Me on the other hand, I spent my time at the mall drowning my sorrows in a nice pair of knee high suede boots and of course sone Cinnabon. I would always make nice conversation with the girls that worked in the stores, complimenting them on outfits, asking where they got that awesome phone case and giving them my secrets to perfect winged eyeliner. But deep down I know they just wanted a sale and just wanted someone to talk to.

So it was a good 2 years of this, me wallowing in my self pity, gaining 20 pounds and having no clue how the hell to make friends in my 20’s. Honesty to this day I still ask, HOW THE HELL DO YOU MAKE FRIENDS?!

how

I went to makeup school and met some really wonderful girls that I had a great time in class with and totally hit it off. But even with exchanging numbers and letting them know that they can call me up anytime so we can hang out. I even made the effort of texting first but for some reason no luck.

I did have a best friend in high school that I occasionally hung out with even after we drifted far apart. But my texts got more frequent to hang out and her responses went from “definitely yes” to none. But when a favor was needed (pictures needed to be taken for a graduation) I was there to accept it with no pay and did it with a smile on my face. And what happened after you ask??? Never was spoken to again and I still don’t have my USB back.

My boyfriend and I had a mutual “couple” friend. The girlfriend and I clicked perfectly and we always coordinated group dates all together.

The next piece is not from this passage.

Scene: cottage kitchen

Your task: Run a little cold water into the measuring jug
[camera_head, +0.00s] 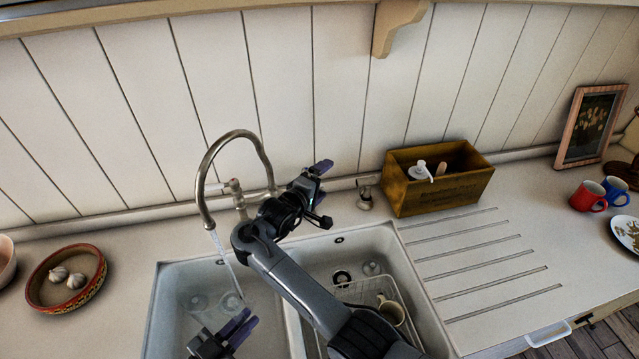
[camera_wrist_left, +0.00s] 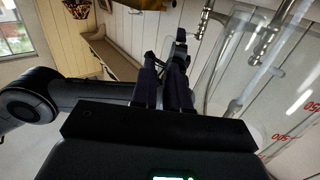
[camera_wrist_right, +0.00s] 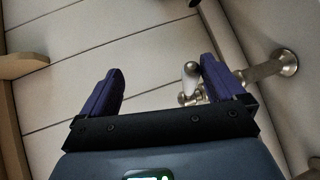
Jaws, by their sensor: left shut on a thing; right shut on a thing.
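The curved metal tap (camera_head: 215,165) stands behind the sink, and a thin stream of water (camera_head: 228,262) falls from its spout into the left basin. My left gripper (camera_head: 238,328) is low over the left basin. In the left wrist view its fingers (camera_wrist_left: 176,65) are close together on the clear measuring jug (camera_wrist_left: 285,95), which has red markings. The jug is hard to make out in the head view; its water level is unclear. My right gripper (camera_head: 318,193) is beside the tap.
The right basin holds a wire rack with a cream mug (camera_head: 391,311). A wooden box (camera_head: 437,185) with a soap pump stands behind the grooved drainer. A small metal fitting (camera_head: 365,194) stands left of the box. A bowl of garlic (camera_head: 66,298) is at the left.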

We got pretty close and she said she didn’t have too much friend time since she has a child and has to take her everywhere, I told her call me anytime, I don’t mind just hanging at the house watching a movie or doing kid activities. We totally agreed and promised to hang out more. Soooo, what happened to that? Well, I’ll just say we probably went out twice alone and the other times other people were invited and I was left out as the 3 friend wheel.

I am still not quite sure where I went wrong on the friend train, did I get on the wrong one or miss my stop? I think I am hilarious (I sooo could have my own reality TV show just on that) I am a great secret keeper, I give awesome advice (wish I could take my own but eeh) I have amazing fashion sense (could be a professional personal shopper) things just don’t get boring with me. But hey, I could be wrong and maybe I am just my own biggest fan.

Whatevs I know I’m awesome

cool-cat-is-me

With all these no friend experiences,  I have developed into an antisocial character. I dread having to go visit family and converse about lame meaning less things. When they ask how you are you HAVE to say “good” or else you are doomed for a conversation about your lame life. My boyfriend says I have no soul now, I could care less about others. BUT I am still nice, respectful and a totally amazing actress you would never be able to tell I hate this conversation I am having with you. I will still talk shit about you to my cats.

Do not get me wrong, I do not hate AAALLLL human contact. I like it when I want it, other wise just remember Sushi knows everything about you and doesn’t like you either.